Ihr Mann hatte zuvor im Iran gearbeitet, ist jetzt aber arbeitslos. Die Familie kann sich kaum noch das Nötigste leisten, »nicht mal Öl oder Fleisch können wir uns kaufen«, erzählt sie. Sie hat miterlebt, wie die aus dem Iran abgeschobenen Geflüchteten in Afghanistan eintrafen. »Viele haben kein Zuhause, keine Familie mehr – sie leben in Zelten, sei es in Herat, Kabul oder auch Mazar-e Scharif.« Trotz allem bleibt sie selbst hoffnungsvoll: »Ich bin wie jeder andere. Ich will einfach nur leben und meine Familie versorgen.« Sie bedankt sich für die Unterstützung, die sie erhält, und hofft auf eine bessere Zukunft für sich und ihre Kinder.
Doch wie realistisch ist das in einem Land, das vor genau vier Jahren wieder in die Hände der Taliban gefallen ist und seitdem unter den massiven Einschnitten bei der humanitären Versorgung leidet? »Wir sind bereits innerhalb Afghanistans mit einer Vielzahl von Krisen konfrontiert: Wir haben eine Wirtschaftskrise, wir haben Naturkatastrophen und die Auswirkungen des Klimawandels. Es wird erwartet, dass Kabul in den nächsten Jahren kein Wasser mehr haben wird«, sagt Samira Sayed Rahman, die in Kabul als Advocacy Director für die internationale NGO Save the Children Afghanistan arbeitet, dem »nd«.

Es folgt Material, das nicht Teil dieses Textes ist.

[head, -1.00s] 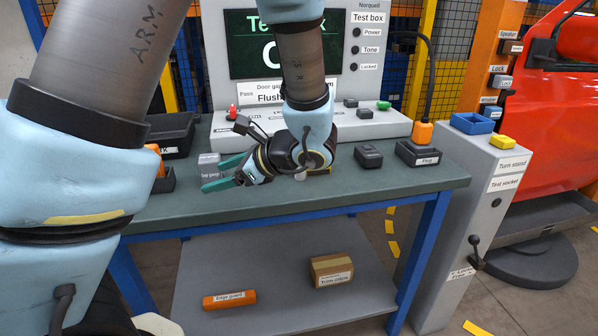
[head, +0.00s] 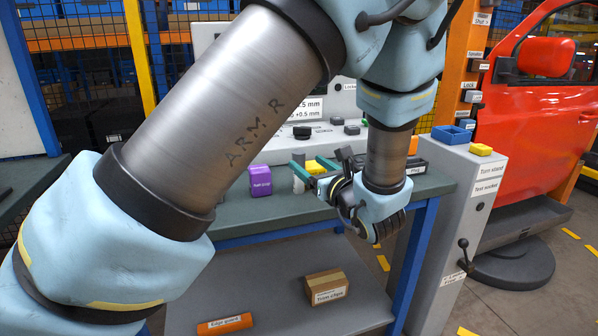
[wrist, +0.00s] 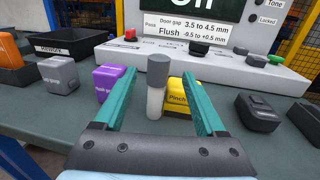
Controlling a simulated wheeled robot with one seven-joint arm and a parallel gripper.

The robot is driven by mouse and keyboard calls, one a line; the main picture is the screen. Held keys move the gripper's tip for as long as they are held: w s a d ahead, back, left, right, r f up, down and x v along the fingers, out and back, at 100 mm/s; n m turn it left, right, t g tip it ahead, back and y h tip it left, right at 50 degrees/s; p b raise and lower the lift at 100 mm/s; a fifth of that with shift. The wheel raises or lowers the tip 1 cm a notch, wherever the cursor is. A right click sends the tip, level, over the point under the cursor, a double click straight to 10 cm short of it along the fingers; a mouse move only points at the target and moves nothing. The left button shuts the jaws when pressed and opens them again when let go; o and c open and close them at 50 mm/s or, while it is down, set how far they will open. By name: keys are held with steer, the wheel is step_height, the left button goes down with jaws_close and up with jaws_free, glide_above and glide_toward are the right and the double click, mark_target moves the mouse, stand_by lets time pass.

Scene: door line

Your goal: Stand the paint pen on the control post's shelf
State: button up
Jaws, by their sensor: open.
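The paint pen, a white cylinder with a grey cap, stands upright on the bench in the wrist view (wrist: 156,88). In the head view only a small part of it (head: 298,184) shows beside the teal fingers. My gripper (wrist: 157,82) is open, with one finger on each side of the pen in the picture and a gap on both sides. In the head view my gripper (head: 309,167) is low over the bench's right part. The grey control post (head: 452,205) stands right of the bench.
A purple block (wrist: 107,84) and a grey block (wrist: 60,75) stand left of the pen. A yellow block (wrist: 181,95) is close behind it. A dark block (wrist: 258,112) lies to the right. The grey test box (wrist: 195,58) stands behind. A lever (head: 463,252) projects from the post.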

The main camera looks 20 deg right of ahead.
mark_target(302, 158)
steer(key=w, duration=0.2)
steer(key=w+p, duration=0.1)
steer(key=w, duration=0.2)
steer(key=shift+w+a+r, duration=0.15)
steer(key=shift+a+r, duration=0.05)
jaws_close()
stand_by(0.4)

Und jetzt sind noch zwei Millionen Menschen aus dem Iran und Pakistan gekommen. »Überall, wo es einen Park oder ein freies Grundstück gibt, haben wir informelle Siedlungen von Menschen gesehen, die Zelte aufgestellt haben, weil sie nirgendwo anders hingehen können«, beschreibt Rahman. »Wir sind sehr besorgt darüber, was der Winter für die Kinder Afghanistans bringen wird, insbesondere sehr besorgt um die Kinder, die jetzt aus dem Iran und Pakistan zurückkehren.« Alle 30 Sekunden werde ein Kind aus dem Iran oder Pakistan nach Afghanistan geschickt.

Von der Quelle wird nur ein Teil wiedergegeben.